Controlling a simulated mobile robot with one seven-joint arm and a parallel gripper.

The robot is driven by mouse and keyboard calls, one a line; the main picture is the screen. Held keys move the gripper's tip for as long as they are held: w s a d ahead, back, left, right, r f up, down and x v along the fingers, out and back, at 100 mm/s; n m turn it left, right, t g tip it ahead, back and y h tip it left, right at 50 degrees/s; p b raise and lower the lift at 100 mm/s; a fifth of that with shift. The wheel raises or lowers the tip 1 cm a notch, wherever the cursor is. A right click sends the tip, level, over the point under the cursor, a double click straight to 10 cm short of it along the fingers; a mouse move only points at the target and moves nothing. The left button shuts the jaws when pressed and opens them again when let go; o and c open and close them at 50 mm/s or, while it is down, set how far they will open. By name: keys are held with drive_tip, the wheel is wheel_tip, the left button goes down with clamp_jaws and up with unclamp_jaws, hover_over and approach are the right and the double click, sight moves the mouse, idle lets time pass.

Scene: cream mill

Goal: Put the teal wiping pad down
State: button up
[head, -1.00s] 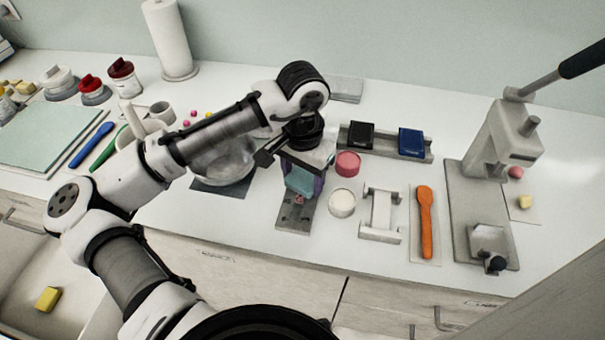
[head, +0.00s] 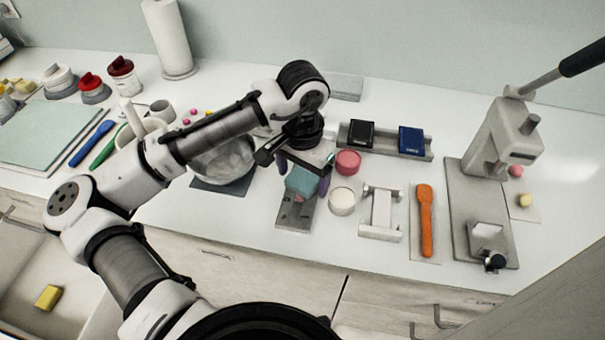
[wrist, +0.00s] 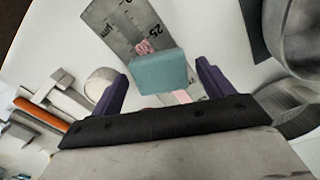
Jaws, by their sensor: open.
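The teal wiping pad (head: 301,181) rests over the grey gauge plate (head: 297,215) on the white counter. It also shows in the wrist view (wrist: 158,72), lying across the plate, which bears printed marks and a pink smear (wrist: 145,47). My gripper (head: 302,172) is above the pad, with its purple fingers (wrist: 158,84) apart on either side and a visible gap at each side of the pad. Whether the pad lies flat on the plate is hard to tell.
A pink jar (head: 347,162) and a white-topped jar (head: 342,201) stand close on the right. A metal bowl (head: 222,160) stands close on the left. Farther right are a grey stand (head: 380,212), an orange spatula (head: 426,220) and a lever press (head: 503,140).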

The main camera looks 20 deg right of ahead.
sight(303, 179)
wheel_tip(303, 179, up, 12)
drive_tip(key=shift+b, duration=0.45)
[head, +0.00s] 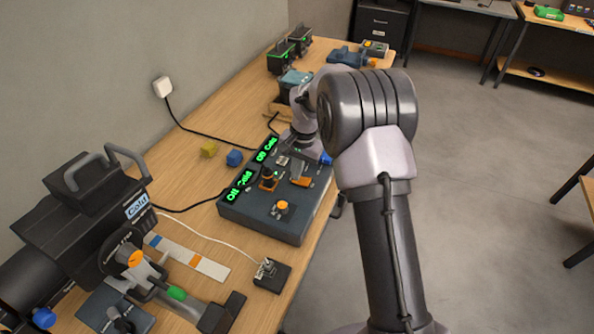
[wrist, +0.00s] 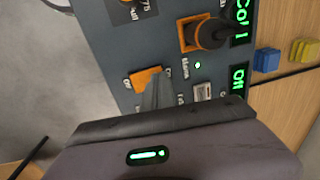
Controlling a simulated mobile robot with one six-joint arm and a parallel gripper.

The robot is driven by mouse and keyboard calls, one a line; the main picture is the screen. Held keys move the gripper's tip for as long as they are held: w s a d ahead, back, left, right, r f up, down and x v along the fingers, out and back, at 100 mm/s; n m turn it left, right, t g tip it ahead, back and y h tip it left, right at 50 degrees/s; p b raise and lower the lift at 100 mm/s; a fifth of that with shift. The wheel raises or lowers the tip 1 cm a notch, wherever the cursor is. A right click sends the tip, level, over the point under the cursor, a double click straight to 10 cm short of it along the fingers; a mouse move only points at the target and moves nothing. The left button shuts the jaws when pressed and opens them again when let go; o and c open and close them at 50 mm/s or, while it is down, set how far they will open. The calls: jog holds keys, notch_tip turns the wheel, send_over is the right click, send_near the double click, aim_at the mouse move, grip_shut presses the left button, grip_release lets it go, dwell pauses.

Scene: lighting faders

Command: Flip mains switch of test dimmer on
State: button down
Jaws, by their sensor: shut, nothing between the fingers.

What this task involves. Reproduce precisely the span of lines that begins at the line containing "Scene: lighting faders" and ends with the last line of the listing.

Reply to the task.
Scene: lighting faders

Command: Flip mains switch of test dimmer on
State: button down
Jaws, by their sensor: shut, nothing between the fingers.

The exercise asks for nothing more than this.